DENVER – The third annual Denver Restaurant Week is scheduled for Feb. 24 to March 2, the Denver Metro Convention & Visitors Bureau announced Monday.
Presented by Beringer Vineyards, the event will require participating restaurants to offer multicourse meals for $52.80 for two. In 2006, 120 metro-area restaurants participated, serving more than 54,000 meals.
MORE BRIEFS
DENVER
Metro State to create Center for Innovation
Metropolitan State College of Denver will create the country’s first Center for Innovation housed at a baccalaureate institution, Metro State president Stephen Jordan announced Monday. To date, all entrepreneurial centers are located at universities, which have graduate schools. Metro State will become the first solely undergraduate institution to have its own dedicated center.
DENVER
St. Mary energy firm
announces next CEO
Denver-based oil and gas producer St. Mary Land & Exploration Co. said Monday that Tony Best will on Feb. 26 succeed the retiring Mark Hellerstein as chief executive. Hellerstein will serve as nonexecutive chairman of the company. Best was hired this year as president and chief operating officer.
The firm also announced that Javan “Jay” Ottoson will succeed Best as chief operating officer.
CHICAGO
United’s Nov. flights not quite as full in ’06
United Airlines planes were 79.7 percent full on average in November, down slightly from 79.9 percent a year earlier.
For the year through November, planes averaged 82.3 percent full, up from 81.6 percent in the year-ago period.
SEATTLE
Amazon buys presses
for on-demand books
Amazon.com Inc., the world’s largest Internet retailer, has bought digital printing presses from Hewlett-Packard Co. to help handle its print-on-demand book business.
Indigo color printers, set up in Amazon.com warehouses, will be used to produce copies of print-on-demand titles and out-of-print books, Palo Alto, Calif.-based Hewlett-Packard said Monday in a statement. Financial terms weren’t disclosed.
WASHINGTON
Manufacturers urge hard line with China
Upset over a soaring trade deficit with China, U.S. manufacturers pressed the Bush administration Monday to take a hard line with the Chinese on currency and other trade issues.
Executives from such manufacturing giants as Caterpillar Inc. and Procter & Gamble Co. met Monday with Treasury Secretary Henry Paulson and other top administration officials who are traveling to Beijing next week for the start of a new series of high-level discussions between the countries.
DETROIT
Ford climate-control unit sold to Valeo
Ford Motor Co. said Monday it has agreed to sell its climate- control business to Valeo SA, a French automotive-supply company.

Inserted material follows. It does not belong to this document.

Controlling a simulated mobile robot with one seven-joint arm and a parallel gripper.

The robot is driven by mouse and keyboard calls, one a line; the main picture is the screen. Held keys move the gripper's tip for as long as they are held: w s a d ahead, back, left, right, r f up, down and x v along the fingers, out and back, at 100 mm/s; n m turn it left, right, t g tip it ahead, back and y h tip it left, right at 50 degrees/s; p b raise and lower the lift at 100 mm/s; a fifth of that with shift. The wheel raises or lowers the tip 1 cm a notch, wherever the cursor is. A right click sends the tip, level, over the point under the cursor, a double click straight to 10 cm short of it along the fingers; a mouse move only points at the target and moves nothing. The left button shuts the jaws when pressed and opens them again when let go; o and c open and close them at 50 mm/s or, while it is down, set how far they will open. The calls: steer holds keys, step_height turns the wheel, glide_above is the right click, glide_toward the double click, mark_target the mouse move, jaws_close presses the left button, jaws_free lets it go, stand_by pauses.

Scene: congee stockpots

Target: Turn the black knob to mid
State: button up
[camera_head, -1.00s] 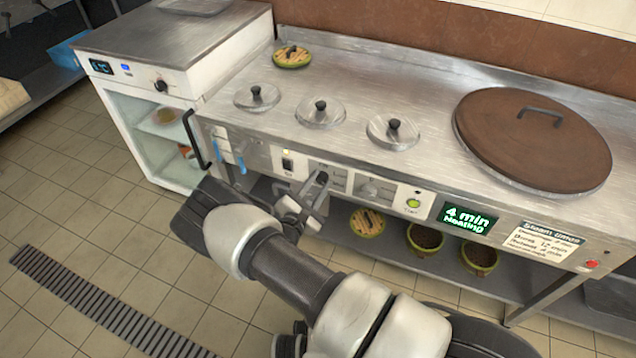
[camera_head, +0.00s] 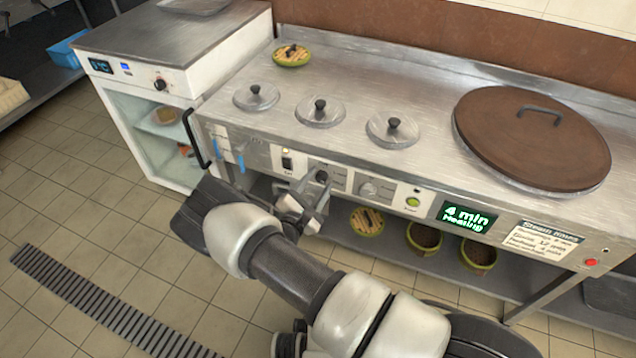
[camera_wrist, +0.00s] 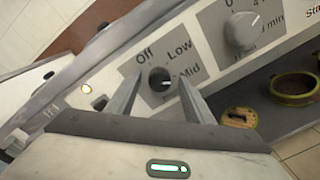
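The black knob (camera_head: 321,176) sits on the stove's front panel, and it also shows in the wrist view (camera_wrist: 159,79). Its plate carries the labels Off, Low and Mid. A small light mark on the knob's face seems to lie at its lower right, towards Mid, but it is too small to be sure. My gripper (camera_head: 308,198) is just in front of and below the knob in the head view. In the wrist view the fingers of my gripper (camera_wrist: 158,84) are spread, one on each side of the knob, with visible gaps and no contact.
A grey timer knob (camera_wrist: 242,31) is right of the black knob. A switch (camera_head: 287,163) is to its left, and a green button (camera_head: 413,202) and a display reading "4 min Heating" (camera_head: 467,217) are further right. Bowls stand on the shelf below (camera_head: 510,288).

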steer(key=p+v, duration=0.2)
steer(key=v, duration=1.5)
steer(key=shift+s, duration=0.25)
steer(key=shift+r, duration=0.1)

The deal, contingent on reaching an agreement with the United Auto Workers, includes the entire climate-control business, which is based at a plant in Plymouth Township, about 15 miles west of Detroit. Financial terms were not disclosed.
NEW YORK
Comcast optimistic on
4th-quarter earnings
Comcast Corp. said Monday it expects to post solid fourth-quarter earnings as its bundle of video, Internet and phone service becomes increasingly popular.
“If you liked what you saw in the third quarter, you’ll like what you’ll see in the fourth quarter,” said Comcast co-chief financial officer John Alchin at Credit Suisse’s conference in New York.
SAN FRANCISCO
Wells Fargo out to aid
mortgage borrowers
Wells Fargo & Co. is launching a new program to help mortgage borrowers with poor credit records improve their plight – and help the bank shake off years of accusations that depict it as a predatory lender.
The initiative, dubbed “Steps to Success,” promises to provide free credit records, personal credit scores and more financial advice to customers who can’t qualify for the best rates on home loans.
CINCINNATI
E.W. Scripps predicts
10% growth in 2007
E.W. Scripps Co. forecast 2007 revenue growth of 10 percent to 13 percent at its cable channels, including Home & Garden Television and the Food Network.
The newspaper unit, which includes the Rocky Mountain News and Cincinnati Enquirer, will show “modest revenue growth” next year, Scripps said, with the percentage gain in “low single digits.”